Quand il décéda, en 1937, les arènes prirent, naturellement serait-on tenté d’écrire, son nom. Les silences de Fernando Palha en disent aussi long sur le respect qu’il porte à son aïeul que la foule de récits dont il est devenu le passeur. C’est le toro de son arrière-grand-père après lequel il court, après lequel il rêve, après lequel il se lève chaque matin pour rejoindre sa campagne et contempler son parterre de fleurs. Souvent, les Quinta da Foz, les Herdeiros de Maria do Carmo Palha, puis les Fernando Palha furent ou sont encore annoncés comme Veragua. Il suffit pour s’en convaincre de jeter un coup d’œil aux présentations des carteles de l’Association des aficionados cérétans (Adac), d’ouvrir les pages de certains livres, de lire diverses chroniques.
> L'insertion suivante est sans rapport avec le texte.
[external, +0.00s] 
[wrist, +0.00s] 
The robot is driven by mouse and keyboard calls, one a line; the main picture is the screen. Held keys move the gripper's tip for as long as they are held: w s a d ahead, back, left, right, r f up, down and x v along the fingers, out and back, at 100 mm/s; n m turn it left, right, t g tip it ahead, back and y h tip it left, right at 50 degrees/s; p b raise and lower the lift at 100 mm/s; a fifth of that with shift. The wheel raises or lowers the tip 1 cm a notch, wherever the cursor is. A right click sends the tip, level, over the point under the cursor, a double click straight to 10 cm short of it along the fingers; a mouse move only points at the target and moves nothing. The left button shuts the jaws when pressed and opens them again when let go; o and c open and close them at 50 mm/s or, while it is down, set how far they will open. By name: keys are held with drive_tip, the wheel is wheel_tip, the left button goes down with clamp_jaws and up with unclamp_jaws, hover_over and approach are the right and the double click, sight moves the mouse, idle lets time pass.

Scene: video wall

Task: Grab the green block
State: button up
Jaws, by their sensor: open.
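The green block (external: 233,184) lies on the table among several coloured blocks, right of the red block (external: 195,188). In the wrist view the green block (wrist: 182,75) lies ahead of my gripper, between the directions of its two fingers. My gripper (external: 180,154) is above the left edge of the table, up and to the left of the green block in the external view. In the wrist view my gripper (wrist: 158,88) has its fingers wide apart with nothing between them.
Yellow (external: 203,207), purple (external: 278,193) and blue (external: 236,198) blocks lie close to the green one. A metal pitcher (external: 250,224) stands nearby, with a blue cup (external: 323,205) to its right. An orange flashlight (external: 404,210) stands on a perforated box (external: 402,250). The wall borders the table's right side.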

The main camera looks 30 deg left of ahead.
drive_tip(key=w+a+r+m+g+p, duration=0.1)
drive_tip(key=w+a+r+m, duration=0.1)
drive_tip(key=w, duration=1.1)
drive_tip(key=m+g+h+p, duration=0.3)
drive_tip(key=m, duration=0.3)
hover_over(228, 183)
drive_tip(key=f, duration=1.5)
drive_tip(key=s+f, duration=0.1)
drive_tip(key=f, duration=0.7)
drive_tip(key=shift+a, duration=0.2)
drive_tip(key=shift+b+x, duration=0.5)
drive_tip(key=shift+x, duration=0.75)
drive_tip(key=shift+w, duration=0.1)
Pour autant que cela recèle une part de vérité, la quête de l’arrière-petit-fils s’apprécie certainement plus à l’aune de l’admiration et de la vénération de celui-ci pour l’œuvre ganadera de José Pereira Palha que dans la quête incertaine  de la pureté d’un encaste — si tant est que l’on puisse considérer le Veragua comme un encaste…

  1. Anne-Marie Répondre
    Qu'est-ce qu'il tenait entre ses doigts ?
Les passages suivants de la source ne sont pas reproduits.